Poser l’oreille contre
un coquillage
c’est se donner à entendre tout
un océan
Le bruit coloré afflue et reflue en vagues interminables enserrées dans l’espace nacré et étroit.
Pourtant, c’est un en-dehors qu’on perçoit, un espace ouvert.
L’oreille porte l’auditeur au loin.
L’impression de mer atteste de la tangibilité d’un son prisonnier d’une conque.
C’est bien le son de la mer qu’on entend à travers le coquillage.
Une telle écoute n’expose pas pour autant un son océanique.
Elle révèle au contraire des territoires parsemant l’océan, des territoires en archipel.
Le coquillage n’est pas le bord de mer.
Il n’est pas le lieu de l’expérience d’une mer authentique, même si l’expérience d’écoute de la mer à travers lui est authentique.
Il n’est pas non plus le lieu du mystère, au contraire.
Le coquillage ne peut que restituer le bruit de la mer.
Quel intérêt pourrait-il présenter sans cela, sans offrir la certitude d’entendre la mer en y posant l’oreille?

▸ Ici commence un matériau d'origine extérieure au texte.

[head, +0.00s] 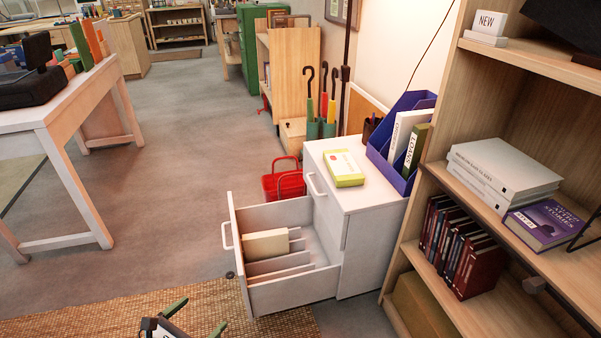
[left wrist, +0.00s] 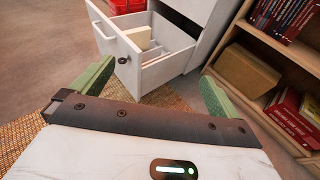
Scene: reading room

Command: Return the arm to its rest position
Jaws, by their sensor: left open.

L’expérience du bord de mer, quant à elle, peut offrir de l’inouï.
Dans le monde entier ont été entendus sur certains rivages des sons inexpliqués, probablement liés à des événements atmosphériques.

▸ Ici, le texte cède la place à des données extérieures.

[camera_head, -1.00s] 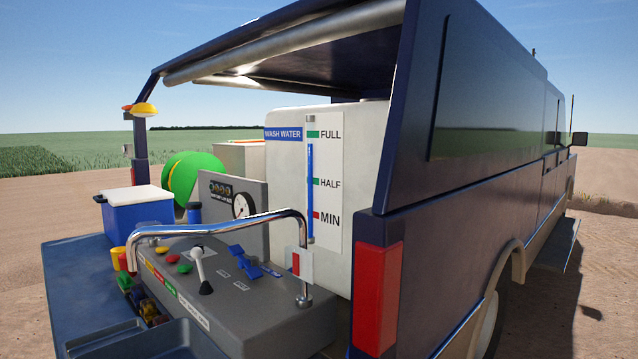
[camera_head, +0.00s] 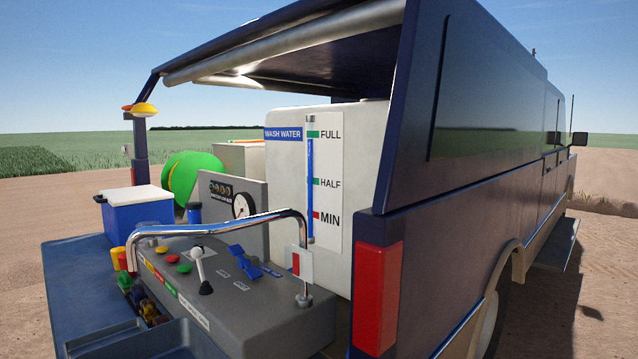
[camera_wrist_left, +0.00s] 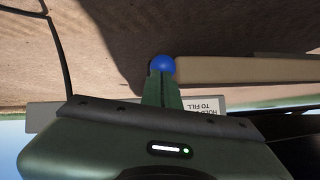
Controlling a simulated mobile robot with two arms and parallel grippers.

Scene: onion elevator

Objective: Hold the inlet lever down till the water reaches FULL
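The wash water tank (camera_head: 285,165) stands in the back of the van, with a sight tube beside FULL, HALF and MIN marks. The blue water column (camera_head: 310,185) in the tube has its top just below the FULL mark (camera_head: 313,134). In the left wrist view, a blue ball knob (camera_wrist_left: 162,65), apparently on the inlet lever, shows at the tips of my left gripper (camera_wrist_left: 162,78). Its green fingers are together, and the tips partly cover the knob. A white label reading HOLD TO FILL (camera_wrist_left: 208,105) is beside them, upside down. My right gripper is in neither view.
A grey control console (camera_head: 240,300) with a chrome rail (camera_head: 230,225), coloured buttons and levers stands at the van's rear. A blue cooler (camera_head: 138,215) is left of it. A beige bar (camera_wrist_left: 250,70) runs right from the knob. Open dirt ground surrounds the van.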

Ces bruits, appelés «mistpoeffers» en Europe ou «uminari» au Japon, résistent à une description simple.
Souvent comparés à des coups de tonnerre ou de canons, on les associe parfois à un roulement de chariot ou à un écroulement de rochers.
Le fait est que ces «exhalaisons sonores», audibles à des kilomètres à la ronde, pesant sur l’oreille comme si elles allaient «défoncer le tympan», saisissant l’auditeur et engendrant chez lui «un ébranlement à la fois physique et moral», intriguent et inquiètent (1).

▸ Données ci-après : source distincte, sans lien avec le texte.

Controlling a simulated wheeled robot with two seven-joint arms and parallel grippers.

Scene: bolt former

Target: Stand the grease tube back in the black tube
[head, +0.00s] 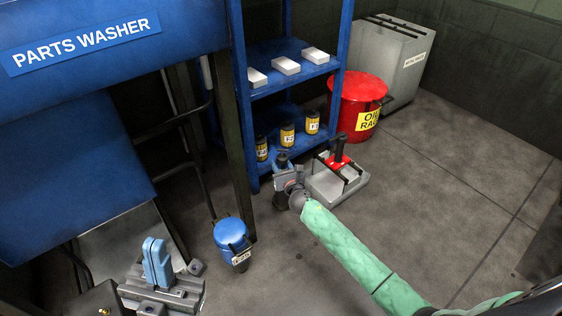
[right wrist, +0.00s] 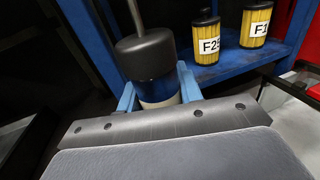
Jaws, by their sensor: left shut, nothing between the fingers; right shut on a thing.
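The grease tube (right wrist: 160,90) shows in the right wrist view, with a wide black cap, a thin rod above it and a pale and dark blue body below. My right gripper (right wrist: 156,92) is shut on it, a light blue finger on each side. In the head view my right gripper (head: 281,172) holds it upright beside the shelf's front leg. A dark cylindrical piece (head: 280,200) shows just below that gripper; I cannot tell whether it is the black tube or the held thing's lower end. My left gripper (head: 157,262), with light blue fingers, is shut and empty at the lower left.
A blue shelf (head: 283,86) carries yellow filters (head: 287,135) and white boxes (head: 286,65). A grey tray (head: 325,185) with a red and black tool stands right of my right gripper. A red bin (head: 355,105) is behind. A blue canister (head: 232,234) stands nearer. Floor at right is clear.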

Le bruit de la mer, captif du coquillage, n’inquiète pas.
Au contraire, il rassure, soulage.
Il affirme une permanence, une tranquillité, là où le son mystérieux des bords de mer ne révèle rien.
En fait, un tel son ne s’origine pas lui-même, c’est un son qui n’a pas de lieu ou qui n’a tout simplement pas lieu.
Le son inexplicable occupe l’espace et s’y dissout sans laisser de trace, mis à part, peut-être, celle d’où jaillit l’inquiétude constatant précisément l’absence de trace.
Dans les environs de Naples, il existe une croyance qui attribue l’origine des chants populaires à Virgile.
Un recueil écrit de sa main serait tombé au fond de la mer et c’est en collant l’oreille contre un coquillage que les chants du poète auraient été découverts.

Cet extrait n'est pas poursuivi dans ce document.